══ MATERIALS PROVIDED

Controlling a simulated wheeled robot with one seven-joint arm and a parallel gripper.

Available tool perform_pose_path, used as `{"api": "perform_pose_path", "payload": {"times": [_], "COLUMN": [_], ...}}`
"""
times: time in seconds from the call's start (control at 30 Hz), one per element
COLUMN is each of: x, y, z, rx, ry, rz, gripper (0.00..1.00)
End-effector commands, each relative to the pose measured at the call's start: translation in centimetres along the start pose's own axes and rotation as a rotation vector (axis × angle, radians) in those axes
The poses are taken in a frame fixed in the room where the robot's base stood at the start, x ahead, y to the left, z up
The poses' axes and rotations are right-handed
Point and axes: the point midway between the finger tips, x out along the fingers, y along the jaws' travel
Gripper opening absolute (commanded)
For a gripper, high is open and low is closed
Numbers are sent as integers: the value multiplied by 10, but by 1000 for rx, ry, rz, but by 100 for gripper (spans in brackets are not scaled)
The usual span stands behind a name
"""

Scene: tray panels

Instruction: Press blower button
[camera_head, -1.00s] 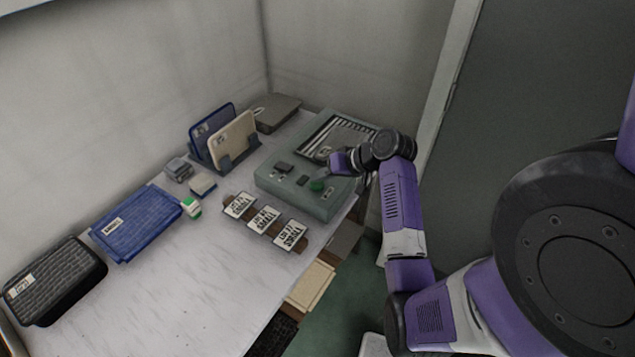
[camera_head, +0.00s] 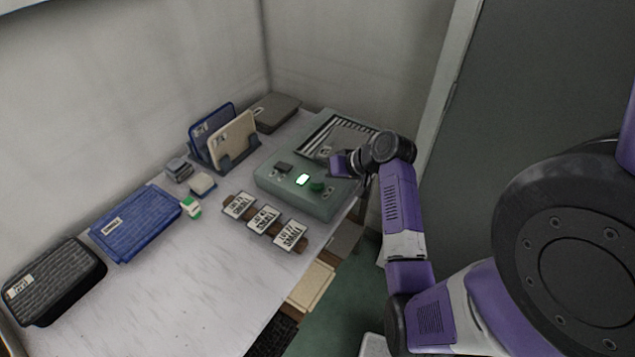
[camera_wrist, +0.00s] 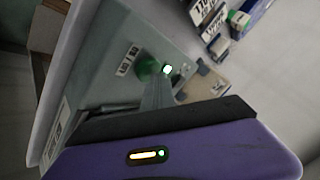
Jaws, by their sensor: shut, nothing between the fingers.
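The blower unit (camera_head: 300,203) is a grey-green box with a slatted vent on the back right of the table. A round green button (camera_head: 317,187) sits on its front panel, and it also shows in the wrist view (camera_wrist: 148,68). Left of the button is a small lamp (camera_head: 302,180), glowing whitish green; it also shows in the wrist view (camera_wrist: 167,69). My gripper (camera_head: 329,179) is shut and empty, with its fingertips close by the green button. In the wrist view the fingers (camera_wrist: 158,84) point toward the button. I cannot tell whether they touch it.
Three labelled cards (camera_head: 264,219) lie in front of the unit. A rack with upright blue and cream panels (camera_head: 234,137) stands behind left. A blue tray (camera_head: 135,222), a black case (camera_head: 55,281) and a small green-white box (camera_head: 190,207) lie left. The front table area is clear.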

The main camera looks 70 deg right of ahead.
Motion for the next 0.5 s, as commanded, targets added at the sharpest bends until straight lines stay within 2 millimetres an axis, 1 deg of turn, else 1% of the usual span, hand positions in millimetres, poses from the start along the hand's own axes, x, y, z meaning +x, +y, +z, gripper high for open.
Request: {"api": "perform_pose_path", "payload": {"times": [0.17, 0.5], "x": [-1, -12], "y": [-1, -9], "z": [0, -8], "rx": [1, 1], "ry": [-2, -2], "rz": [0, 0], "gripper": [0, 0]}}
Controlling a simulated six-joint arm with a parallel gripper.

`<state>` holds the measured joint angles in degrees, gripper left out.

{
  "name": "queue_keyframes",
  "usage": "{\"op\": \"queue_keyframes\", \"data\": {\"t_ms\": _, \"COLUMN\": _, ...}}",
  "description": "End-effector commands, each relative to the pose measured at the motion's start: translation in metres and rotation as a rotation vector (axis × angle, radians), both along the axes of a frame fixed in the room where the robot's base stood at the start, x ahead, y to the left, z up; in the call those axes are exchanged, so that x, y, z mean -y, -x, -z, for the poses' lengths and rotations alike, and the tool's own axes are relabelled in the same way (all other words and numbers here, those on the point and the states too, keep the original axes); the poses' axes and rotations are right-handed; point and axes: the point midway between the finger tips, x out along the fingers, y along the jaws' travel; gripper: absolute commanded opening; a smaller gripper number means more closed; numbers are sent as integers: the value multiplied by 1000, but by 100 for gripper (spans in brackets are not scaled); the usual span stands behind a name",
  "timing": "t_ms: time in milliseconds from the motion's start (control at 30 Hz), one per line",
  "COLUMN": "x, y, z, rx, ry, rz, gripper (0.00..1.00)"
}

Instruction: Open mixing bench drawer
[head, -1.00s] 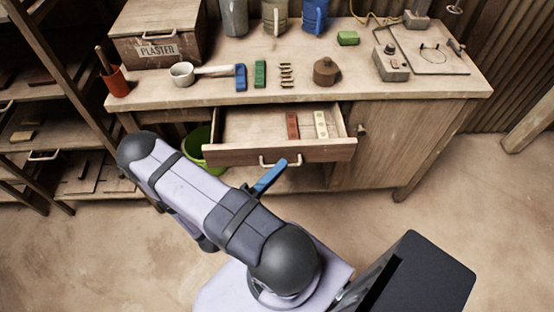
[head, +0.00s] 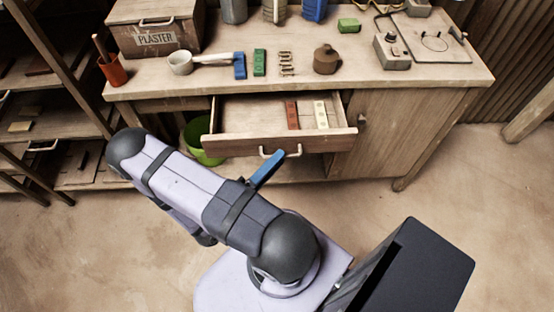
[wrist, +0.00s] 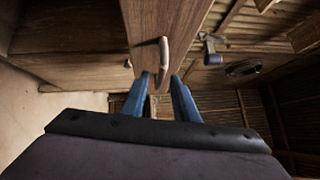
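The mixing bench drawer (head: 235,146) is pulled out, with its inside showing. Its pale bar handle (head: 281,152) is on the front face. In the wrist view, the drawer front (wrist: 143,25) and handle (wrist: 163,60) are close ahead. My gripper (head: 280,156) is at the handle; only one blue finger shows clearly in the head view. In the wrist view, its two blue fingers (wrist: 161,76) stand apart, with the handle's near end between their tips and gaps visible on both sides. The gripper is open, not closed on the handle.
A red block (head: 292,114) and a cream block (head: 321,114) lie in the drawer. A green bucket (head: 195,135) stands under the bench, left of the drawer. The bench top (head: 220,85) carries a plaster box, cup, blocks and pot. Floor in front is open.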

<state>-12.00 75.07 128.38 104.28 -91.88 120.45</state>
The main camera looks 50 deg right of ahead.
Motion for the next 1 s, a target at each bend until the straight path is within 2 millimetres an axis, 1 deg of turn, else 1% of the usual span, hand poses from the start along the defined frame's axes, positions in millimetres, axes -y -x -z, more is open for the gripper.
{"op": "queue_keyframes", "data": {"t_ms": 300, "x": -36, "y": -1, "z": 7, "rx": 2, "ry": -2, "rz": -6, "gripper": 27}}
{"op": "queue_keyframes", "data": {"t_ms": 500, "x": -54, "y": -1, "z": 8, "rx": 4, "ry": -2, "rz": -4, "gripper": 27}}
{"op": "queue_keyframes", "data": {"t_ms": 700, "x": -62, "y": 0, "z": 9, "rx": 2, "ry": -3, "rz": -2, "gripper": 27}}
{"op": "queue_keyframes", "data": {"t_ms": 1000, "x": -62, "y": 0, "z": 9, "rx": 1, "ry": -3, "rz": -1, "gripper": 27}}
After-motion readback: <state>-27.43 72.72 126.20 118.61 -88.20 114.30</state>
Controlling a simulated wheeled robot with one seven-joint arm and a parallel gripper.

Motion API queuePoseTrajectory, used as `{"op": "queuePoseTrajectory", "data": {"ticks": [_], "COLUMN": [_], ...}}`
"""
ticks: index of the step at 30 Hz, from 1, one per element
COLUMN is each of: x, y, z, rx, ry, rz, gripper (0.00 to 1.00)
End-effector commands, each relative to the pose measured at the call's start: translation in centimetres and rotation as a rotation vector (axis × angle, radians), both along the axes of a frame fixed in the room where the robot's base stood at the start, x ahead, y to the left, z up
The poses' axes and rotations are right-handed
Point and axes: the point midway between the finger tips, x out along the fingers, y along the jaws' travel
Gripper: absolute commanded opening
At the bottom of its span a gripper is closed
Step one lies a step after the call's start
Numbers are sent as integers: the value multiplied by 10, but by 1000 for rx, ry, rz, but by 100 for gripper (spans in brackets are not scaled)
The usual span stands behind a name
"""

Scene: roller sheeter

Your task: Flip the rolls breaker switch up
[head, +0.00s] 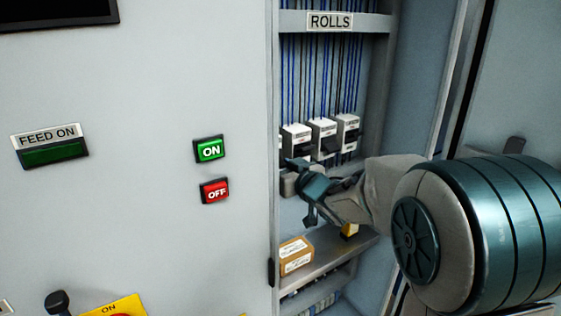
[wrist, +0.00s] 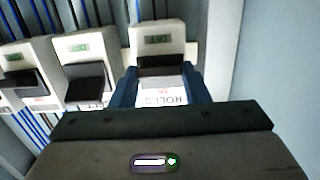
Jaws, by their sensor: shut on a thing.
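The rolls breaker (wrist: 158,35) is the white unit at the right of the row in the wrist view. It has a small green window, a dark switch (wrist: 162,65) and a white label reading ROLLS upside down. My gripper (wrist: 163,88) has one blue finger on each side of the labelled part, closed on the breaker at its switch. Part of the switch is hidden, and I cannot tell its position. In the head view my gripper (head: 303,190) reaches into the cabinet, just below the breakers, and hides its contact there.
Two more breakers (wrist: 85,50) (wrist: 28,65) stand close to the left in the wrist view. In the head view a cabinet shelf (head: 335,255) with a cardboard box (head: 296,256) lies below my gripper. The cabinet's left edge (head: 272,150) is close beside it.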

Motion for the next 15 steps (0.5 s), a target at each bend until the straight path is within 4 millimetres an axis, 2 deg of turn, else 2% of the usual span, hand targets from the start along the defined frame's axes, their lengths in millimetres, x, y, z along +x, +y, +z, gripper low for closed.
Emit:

════

WRITTEN EXERCISE. Leave out the pictures and print every line of the data exactly.

THE OUTPUT.
Controlling a simulated wheeled robot with one seven-joint arm and a parallel gripper.

Available tool perform_pose_path, used as `{"api": "perform_pose_path", "payload": {"times": [_], "COLUMN": [_], ...}}`
"""
times: time in seconds from the call's start (control at 30 Hz), one per element
COLUMN is each of: x, y, z, rx, ry, rz, gripper (0.00..1.00)
End-effector commands, each relative to the pose measured at the call's start: translation in centimetres along the start pose's own axes and rotation as a rotation vector (axis × angle, radians) in those axes
The poses are taken in a frame fixed in the room where the robot's base stood at the start, x ahead, y to the left, z up
The poses' axes and rotations are right-handed
Point and axes: the point midway between the finger tips, x out along the fingers, y along the jaws' travel
Gripper opening absolute (commanded)
For a gripper, high is open and low is closed
Numbers are sent as integers: the value multiplied by 10, but by 1000 for rx, ry, rz, but by 100 for gripper (spans in brackets are not scaled)
The usual span stands behind a name
"""

Scene: tray panels

Instruction: Press blower button
[camera_head, -1.00s] 
[camera_head, +0.00s] 
[camera_wrist, +0.00s] 
Jaws, by their sensor: shut, nothing between the fingers.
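The blower unit (camera_head: 300,203) is a grey-green box with a slatted vent on the back right of the table. A round green button (camera_head: 317,187) sits on its front panel, and it also shows in the wrist view (camera_wrist: 148,68). Left of the button is a small lamp (camera_head: 302,180), glowing whitish green; it also shows in the wrist view (camera_wrist: 167,69). My gripper (camera_head: 329,179) is shut and empty, with its fingertips close by the green button. In the wrist view the fingers (camera_wrist: 158,84) point toward the button. I cannot tell whether they touch it.
Three labelled cards (camera_head: 264,219) lie in front of the unit. A rack with upright blue and cream panels (camera_head: 234,137) stands behind left. A blue tray (camera_head: 135,222), a black case (camera_head: 55,281) and a small green-white box (camera_head: 190,207) lie left. The front table area is clear.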

The main camera looks 70 deg right of ahead.
Motion for the next 0.5 s, as commanded, targets added at the sharpest bends until straight lines stay within 2 millimetres an axis, 1 deg of turn, else 1% of the usual span, hand positions in millimetres, poses from the start along the hand's own axes, x, y, z meaning +x, +y, +z, gripper high for open.
Request: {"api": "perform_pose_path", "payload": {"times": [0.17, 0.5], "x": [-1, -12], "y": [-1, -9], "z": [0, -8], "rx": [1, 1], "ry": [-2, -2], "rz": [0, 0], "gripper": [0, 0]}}
Controlling a simulated six-joint arm with a parallel gripper.

`<state>` holds the measured joint angles in degrees, gripper left out.

{
  "name": "queue_keyframes",
  "usage": "{\"op\": \"queue_keyframes\", \"data\": {\"t_ms\": _, \"COLUMN\": _, ...}}",
  "description": "End-effector commands, each relative to the pose measured at the motion's start: translation in metres and rotation as a rotation vector (axis × angle, radians), both along the axes of a frame fixed in the room where the robot's base stood at the start, x ahead, y to the left, z up; in the call those axes are exchanged, so that x, y, z mean -y, -x, -z, for the poses' lengths and rotations alike, and the tool's own axes are relabelled in the same way (all other words and numbers here, those on the point and the states too, keep the original axes); the poses' axes and rotations are right-handed; point and axes: the point midway between the finger tips, x out along the fingers, y along the jaws' travel; gripper: absolute commanded opening; a smaller gripper number means more closed; numbers are sent as integers: the value multiplied by 1000, but by 100 for gripper (spans in brackets are not scaled); the usual span stands behind a name",
  "timing": "t_ms: time in milliseconds from the motion's start (control at 30 Hz), one per line",
  "COLUMN": "x, y, z, rx, ry, rz, gripper (0.00..1.00)"
}

Instruction: Open mixing bench drawer
[head, -1.00s] 
[head, +0.00s] 
[wrist, +0.00s] 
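The mixing bench drawer (head: 235,146) is pulled out, with its inside showing. Its pale bar handle (head: 281,152) is on the front face. In the wrist view, the drawer front (wrist: 143,25) and handle (wrist: 163,60) are close ahead. My gripper (head: 280,156) is at the handle; only one blue finger shows clearly in the head view. In the wrist view, its two blue fingers (wrist: 161,76) stand apart, with the handle's near end between their tips and gaps visible on both sides. The gripper is open, not closed on the handle.
A red block (head: 292,114) and a cream block (head: 321,114) lie in the drawer. A green bucket (head: 195,135) stands under the bench, left of the drawer. The bench top (head: 220,85) carries a plaster box, cup, blocks and pot. Floor in front is open.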

<state>-12.00 75.07 128.38 104.28 -91.88 120.45</state>
The main camera looks 50 deg right of ahead.
Motion for the next 1 s, a target at each bend until the straight path is within 2 millimetres an axis, 1 deg of turn, else 1% of the usual span, hand poses from the start along the defined frame's axes, positions in millimetres, axes -y -x -z, more is open for the gripper.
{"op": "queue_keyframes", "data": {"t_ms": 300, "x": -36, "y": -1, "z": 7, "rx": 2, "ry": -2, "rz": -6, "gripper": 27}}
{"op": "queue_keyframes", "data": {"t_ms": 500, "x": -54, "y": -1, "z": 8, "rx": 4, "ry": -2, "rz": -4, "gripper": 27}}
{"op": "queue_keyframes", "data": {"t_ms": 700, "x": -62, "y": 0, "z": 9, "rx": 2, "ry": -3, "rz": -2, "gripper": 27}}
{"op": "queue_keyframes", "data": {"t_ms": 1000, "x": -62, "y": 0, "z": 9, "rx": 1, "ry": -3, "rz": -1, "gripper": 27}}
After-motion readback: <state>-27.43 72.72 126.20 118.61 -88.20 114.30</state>
Controlling a simulated wheeled robot with one seven-joint arm and a parallel gripper.

Motion API queuePoseTrajectory, used as `{"op": "queuePoseTrajectory", "data": {"ticks": [_], "COLUMN": [_], ...}}`
"""
ticks: index of the step at 30 Hz, from 1, one per element
COLUMN is each of: x, y, z, rx, ry, rz, gripper (0.00 to 1.00)
End-effector commands, each relative to the pose measured at the call's start: translation in centimetres and rotation as a rotation vector (axis × angle, radians), both along the axes of a frame fixed in the room where the robot's base stood at the start, x ahead, y to the left, z up
The poses' axes and rotations are right-handed
Point and axes: the point midway between the finger tips, x out along the fingers, y along the jaws' travel
Gripper: absolute commanded opening
At the bottom of its span a gripper is closed
Step one lies a step after the call's start
Numbers are sent as integers: the value multiplied by 10, but by 1000 for rx, ry, rz, but by 100 for gripper (spans in brackets are not scaled)
The usual span stands behind a name
"""

Scene: roller sheeter

Your task: Flip the rolls breaker switch up
[head, +0.00s] 
[wrist, +0.00s] 
Jaws, by their sensor: shut on a thing.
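The rolls breaker (wrist: 158,35) is the white unit at the right of the row in the wrist view. It has a small green window, a dark switch (wrist: 162,65) and a white label reading ROLLS upside down. My gripper (wrist: 163,88) has one blue finger on each side of the labelled part, closed on the breaker at its switch. Part of the switch is hidden, and I cannot tell its position. In the head view my gripper (head: 303,190) reaches into the cabinet, just below the breakers, and hides its contact there.
Two more breakers (wrist: 85,50) (wrist: 28,65) stand close to the left in the wrist view. In the head view a cabinet shelf (head: 335,255) with a cardboard box (head: 296,256) lies below my gripper. The cabinet's left edge (head: 272,150) is close beside it.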

Motion for the next 15 steps (0.5 s), a target at each bend until the straight path is within 4 millimetres an axis, 2 deg of turn, else 2% of the usual span, hand targets from the start along the defined frame's axes, their lengths in millimetres, x, y, z along +x, +y, +z, gripper low for closed.
Emit:

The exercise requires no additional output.